Some of us are born seeing the world through a lens others don’t understand. For years, people tried to call that difference a limitation. They measured it, categorized it, even tried to soften it with words like condition or challenge. But for me, it’s never felt like any of those things. I see it instead as a spectrum of vision — a way of noticing what others overlook.
I am an entrepreneur and an author on the spectrum. And those two roles, often seen as unrelated, are in truth reflections of the same trait: the relentless need to create order out of chaos, to build something meaningful from the quiet corners of thought where others seldom go.
Entrepreneurship, at its heart, demands obsession. It asks you to care too much, to notice details that no one else does, to question why something works a certain way — and then build something better. Writing, too, asks for the same intensity. It’s a world built from precision, rhythm, and sensitivity to things that most people rush past. Both require living life not just in the world, but around it — observing from every angle, collecting fragments of truth like shards of glass until they form a window clear enough to see through.
Being on the spectrum has never made my journey easier; it’s made it honest.
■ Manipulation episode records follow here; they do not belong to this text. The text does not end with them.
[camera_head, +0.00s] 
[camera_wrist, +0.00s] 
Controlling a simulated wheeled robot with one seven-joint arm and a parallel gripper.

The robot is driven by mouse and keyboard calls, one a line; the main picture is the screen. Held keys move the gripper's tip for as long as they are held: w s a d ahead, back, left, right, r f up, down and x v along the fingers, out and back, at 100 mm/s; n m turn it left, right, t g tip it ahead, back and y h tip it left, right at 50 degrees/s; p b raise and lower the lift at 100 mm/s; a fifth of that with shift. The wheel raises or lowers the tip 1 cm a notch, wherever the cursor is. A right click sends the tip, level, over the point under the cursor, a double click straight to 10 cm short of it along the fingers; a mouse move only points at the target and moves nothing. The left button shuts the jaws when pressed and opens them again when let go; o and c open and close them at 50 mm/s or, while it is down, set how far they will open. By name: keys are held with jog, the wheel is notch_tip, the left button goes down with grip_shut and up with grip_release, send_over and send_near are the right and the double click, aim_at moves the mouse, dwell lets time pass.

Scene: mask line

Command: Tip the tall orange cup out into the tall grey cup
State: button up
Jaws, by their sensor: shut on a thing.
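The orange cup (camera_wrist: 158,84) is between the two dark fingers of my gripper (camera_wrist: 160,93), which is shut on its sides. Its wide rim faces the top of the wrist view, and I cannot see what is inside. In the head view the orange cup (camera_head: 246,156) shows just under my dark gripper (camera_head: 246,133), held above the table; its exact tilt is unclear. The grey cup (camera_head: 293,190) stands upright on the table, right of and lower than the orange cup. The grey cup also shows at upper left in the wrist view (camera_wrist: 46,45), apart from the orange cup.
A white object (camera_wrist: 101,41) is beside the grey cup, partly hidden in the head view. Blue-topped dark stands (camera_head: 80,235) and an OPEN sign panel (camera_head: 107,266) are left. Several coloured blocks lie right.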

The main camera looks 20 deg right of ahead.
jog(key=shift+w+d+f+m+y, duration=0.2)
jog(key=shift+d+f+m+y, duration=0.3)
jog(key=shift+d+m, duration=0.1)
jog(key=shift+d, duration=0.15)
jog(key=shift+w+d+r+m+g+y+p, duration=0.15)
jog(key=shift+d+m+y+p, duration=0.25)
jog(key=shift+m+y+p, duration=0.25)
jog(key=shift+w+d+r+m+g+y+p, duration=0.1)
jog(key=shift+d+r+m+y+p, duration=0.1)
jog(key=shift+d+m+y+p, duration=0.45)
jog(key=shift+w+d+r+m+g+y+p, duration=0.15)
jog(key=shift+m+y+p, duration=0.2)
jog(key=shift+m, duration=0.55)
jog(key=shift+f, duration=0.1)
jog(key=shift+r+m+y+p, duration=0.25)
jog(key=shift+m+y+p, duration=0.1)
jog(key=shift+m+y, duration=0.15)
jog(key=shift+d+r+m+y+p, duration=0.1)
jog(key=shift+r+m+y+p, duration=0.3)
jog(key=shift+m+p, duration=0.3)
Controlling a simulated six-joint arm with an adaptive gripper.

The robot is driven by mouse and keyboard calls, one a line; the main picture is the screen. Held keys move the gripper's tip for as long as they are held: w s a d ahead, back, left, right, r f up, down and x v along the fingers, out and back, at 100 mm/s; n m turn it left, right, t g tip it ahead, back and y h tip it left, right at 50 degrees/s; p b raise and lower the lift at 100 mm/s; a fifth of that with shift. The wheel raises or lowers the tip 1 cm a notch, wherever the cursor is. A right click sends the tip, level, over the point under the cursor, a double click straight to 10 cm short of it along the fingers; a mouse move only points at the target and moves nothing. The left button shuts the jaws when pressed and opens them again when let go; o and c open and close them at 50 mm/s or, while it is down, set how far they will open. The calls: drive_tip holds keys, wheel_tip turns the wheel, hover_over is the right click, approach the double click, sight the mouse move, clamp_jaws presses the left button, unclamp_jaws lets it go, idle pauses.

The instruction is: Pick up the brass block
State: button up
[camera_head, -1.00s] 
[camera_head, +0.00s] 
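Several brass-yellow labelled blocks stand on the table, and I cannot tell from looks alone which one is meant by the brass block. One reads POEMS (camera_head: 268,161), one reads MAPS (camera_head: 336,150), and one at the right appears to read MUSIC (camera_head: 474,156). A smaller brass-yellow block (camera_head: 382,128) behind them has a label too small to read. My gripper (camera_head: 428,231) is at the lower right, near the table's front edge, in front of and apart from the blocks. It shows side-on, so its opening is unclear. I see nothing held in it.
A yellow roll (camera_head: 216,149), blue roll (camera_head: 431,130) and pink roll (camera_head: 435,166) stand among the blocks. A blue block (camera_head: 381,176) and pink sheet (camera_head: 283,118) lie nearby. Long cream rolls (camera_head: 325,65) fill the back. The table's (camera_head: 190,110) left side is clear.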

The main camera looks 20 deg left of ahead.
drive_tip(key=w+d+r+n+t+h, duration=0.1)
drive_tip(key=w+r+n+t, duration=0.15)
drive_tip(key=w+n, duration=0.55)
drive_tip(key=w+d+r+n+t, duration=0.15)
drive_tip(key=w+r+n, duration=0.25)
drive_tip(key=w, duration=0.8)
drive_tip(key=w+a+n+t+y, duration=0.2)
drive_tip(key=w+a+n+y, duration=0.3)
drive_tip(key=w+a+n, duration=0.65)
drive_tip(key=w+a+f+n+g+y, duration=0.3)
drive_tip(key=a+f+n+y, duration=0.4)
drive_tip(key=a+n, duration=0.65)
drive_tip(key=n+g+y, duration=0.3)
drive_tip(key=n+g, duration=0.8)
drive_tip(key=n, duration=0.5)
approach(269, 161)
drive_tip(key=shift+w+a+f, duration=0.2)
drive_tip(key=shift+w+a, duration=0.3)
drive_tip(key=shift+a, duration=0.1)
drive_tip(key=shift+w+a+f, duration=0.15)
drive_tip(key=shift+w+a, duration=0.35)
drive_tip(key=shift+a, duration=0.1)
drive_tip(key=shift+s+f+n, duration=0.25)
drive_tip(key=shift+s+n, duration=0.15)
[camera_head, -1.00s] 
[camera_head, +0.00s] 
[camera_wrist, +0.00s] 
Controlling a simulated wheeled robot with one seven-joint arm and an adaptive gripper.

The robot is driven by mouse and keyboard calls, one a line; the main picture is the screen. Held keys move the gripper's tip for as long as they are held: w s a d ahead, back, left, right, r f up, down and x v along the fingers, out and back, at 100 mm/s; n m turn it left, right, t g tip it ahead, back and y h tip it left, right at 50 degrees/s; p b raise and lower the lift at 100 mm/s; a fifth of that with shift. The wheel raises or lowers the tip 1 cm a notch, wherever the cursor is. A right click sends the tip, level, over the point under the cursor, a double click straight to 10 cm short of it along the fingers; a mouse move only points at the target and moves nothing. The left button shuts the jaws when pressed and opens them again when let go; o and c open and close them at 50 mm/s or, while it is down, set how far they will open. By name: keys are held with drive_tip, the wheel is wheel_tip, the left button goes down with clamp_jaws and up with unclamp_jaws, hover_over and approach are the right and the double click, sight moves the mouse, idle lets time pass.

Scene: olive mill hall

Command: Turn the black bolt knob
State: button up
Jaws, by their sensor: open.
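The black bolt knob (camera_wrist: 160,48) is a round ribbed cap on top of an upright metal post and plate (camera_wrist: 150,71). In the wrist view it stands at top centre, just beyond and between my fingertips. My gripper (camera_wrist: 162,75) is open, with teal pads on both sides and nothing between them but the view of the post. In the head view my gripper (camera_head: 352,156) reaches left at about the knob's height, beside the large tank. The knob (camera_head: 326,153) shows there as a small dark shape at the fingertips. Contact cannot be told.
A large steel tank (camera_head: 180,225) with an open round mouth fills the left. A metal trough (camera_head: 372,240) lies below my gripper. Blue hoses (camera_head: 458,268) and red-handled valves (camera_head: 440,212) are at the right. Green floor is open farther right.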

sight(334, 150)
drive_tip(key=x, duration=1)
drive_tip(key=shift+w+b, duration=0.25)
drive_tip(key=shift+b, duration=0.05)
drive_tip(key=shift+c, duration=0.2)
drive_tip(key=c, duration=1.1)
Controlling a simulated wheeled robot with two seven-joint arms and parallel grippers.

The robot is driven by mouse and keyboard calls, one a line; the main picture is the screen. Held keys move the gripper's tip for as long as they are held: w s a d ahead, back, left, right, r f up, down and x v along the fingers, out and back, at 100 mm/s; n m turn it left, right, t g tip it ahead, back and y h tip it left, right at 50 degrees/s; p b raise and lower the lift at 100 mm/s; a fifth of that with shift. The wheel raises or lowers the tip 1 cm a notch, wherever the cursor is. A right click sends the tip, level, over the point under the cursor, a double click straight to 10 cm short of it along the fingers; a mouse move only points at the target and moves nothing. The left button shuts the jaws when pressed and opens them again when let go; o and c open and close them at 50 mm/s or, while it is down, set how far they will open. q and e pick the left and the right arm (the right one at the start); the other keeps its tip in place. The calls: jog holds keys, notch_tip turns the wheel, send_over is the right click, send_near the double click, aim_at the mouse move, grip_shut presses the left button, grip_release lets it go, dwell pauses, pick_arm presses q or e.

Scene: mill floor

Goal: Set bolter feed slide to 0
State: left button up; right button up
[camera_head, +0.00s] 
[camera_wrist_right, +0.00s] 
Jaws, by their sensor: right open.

I don’t network well at noisy events, and small talk has never been my natural rhythm. But give me a problem to solve or a story to build, and my mind comes alive in patterns and connections that no conversation could replicate. Where others see boundaries, I see systems. Where others see obstacles, I see the architecture of possibility.
My creative work — whether a novel, a brand, or a business — always begins with silence. There’s a structure to that silence, a geometry of thought that unfolds in precise steps until it becomes something real. Maybe that’s why I’m drawn to building things: companies, characters, worlds. They all follow the same quiet rhythm of turning inner clarity into outward form.
For a long time, I thought success meant blending in. But I’ve learned that innovation doesn’t come from sameness; it comes from those who think in diagonals when the world is built on straight lines. The spectrum is not a label; it’s a language — one of depth, perception, and relentless curiosity. It’s the reason I create, and it’s the reason I never stop.
And maybe that’s the truest thing I can say about myself:
I don’t simply work within the world — I reimagine it.